The second section is simply a wide band of lines which draws the eye toward the center. The center is a picture of Jesus rising from the tomb and showing his wounds. Below the center are the words “Cave, Cave Diis Videt,” Beware! Beware! God is watching! Because of the shape of these circles, and this warning, many believe that the concentric circles represent the all-seeing eye of God.
How does this painting help us to understand the book of Hebrews and the Christian life? In the future, I hope to explain why I see both the life of faith and the shunning of evil taught in this work of art.
The author of Hebrews dedicates a lengthy part of his letter to the topic of faith. He defines it in two ways that are quite familiar to us: First, it is the assurance of things hoped for, and the conviction of things not seen.
Conviction of things not seen simply stated is that faith “sees” the invisible reality that is all around us. One cannot prove the existence of God based on his five senses. One can only know that he exists by first believing that he exists. This conviction manifests itself through believer’s attitude and actions.
Faith is also the assurance of things hoped for. By assurance, the author is speaking of the words of God. When the Scriptures attest that God created the universe, then the believer can have full assurance in spite of the scientific evidence hurled at him.
The author continues in Hebrews 11:2, “For by it the people of old received their commendation.” By example, then, we learn that faith results in actions which are commended by God.
One of the stories mentioned in passing is David.

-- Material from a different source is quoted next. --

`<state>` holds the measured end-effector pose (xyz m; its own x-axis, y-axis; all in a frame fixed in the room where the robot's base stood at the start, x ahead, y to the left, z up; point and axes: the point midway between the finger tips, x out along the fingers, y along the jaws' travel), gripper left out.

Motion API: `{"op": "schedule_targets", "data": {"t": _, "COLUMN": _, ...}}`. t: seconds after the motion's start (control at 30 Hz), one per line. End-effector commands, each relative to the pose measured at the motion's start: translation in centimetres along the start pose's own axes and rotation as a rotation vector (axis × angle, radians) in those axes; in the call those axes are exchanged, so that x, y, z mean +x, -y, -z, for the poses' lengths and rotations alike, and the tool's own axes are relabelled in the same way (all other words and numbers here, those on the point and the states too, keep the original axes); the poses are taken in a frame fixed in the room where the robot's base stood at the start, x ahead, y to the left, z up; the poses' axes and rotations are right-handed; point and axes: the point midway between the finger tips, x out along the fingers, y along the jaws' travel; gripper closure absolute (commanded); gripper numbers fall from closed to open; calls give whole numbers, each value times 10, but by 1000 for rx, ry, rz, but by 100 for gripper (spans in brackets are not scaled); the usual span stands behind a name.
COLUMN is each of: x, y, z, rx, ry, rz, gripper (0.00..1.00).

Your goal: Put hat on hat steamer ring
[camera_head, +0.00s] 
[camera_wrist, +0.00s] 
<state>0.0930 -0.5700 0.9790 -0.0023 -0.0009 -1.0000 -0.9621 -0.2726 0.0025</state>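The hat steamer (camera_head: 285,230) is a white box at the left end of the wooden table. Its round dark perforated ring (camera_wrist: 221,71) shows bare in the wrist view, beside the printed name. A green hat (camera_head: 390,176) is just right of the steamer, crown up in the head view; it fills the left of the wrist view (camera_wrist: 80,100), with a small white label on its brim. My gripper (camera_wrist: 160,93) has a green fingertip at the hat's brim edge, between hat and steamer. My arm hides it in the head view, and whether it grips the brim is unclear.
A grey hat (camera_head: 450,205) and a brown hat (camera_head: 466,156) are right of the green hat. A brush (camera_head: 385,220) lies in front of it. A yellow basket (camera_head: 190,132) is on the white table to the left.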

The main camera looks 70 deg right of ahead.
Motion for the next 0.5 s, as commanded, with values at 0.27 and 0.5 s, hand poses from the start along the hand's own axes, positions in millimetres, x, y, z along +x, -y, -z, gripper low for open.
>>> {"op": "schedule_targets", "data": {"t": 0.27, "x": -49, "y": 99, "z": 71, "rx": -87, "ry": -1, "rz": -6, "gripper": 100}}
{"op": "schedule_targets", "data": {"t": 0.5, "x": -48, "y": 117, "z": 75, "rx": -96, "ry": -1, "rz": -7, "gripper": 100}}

When David fought Goliath he demonstrated his faith in God to both his fellow Israelites and to the Philistines. David did not kill Goliath with faith like a sword. Faith is not a magical power that if, one has enough, one can perform miracles. Instead, David says to Goliath, “This day the Lord will deliver you into my hand” (1 Sam 17:46).
David’s faith allowed him to “see” two things: 1) the presence of God in the battle, and 2) a dead Goliath. His conviction of these was so strong that it caused him to act accordingly with all assurance. Seeing is not believing. Rather, believing is seeing.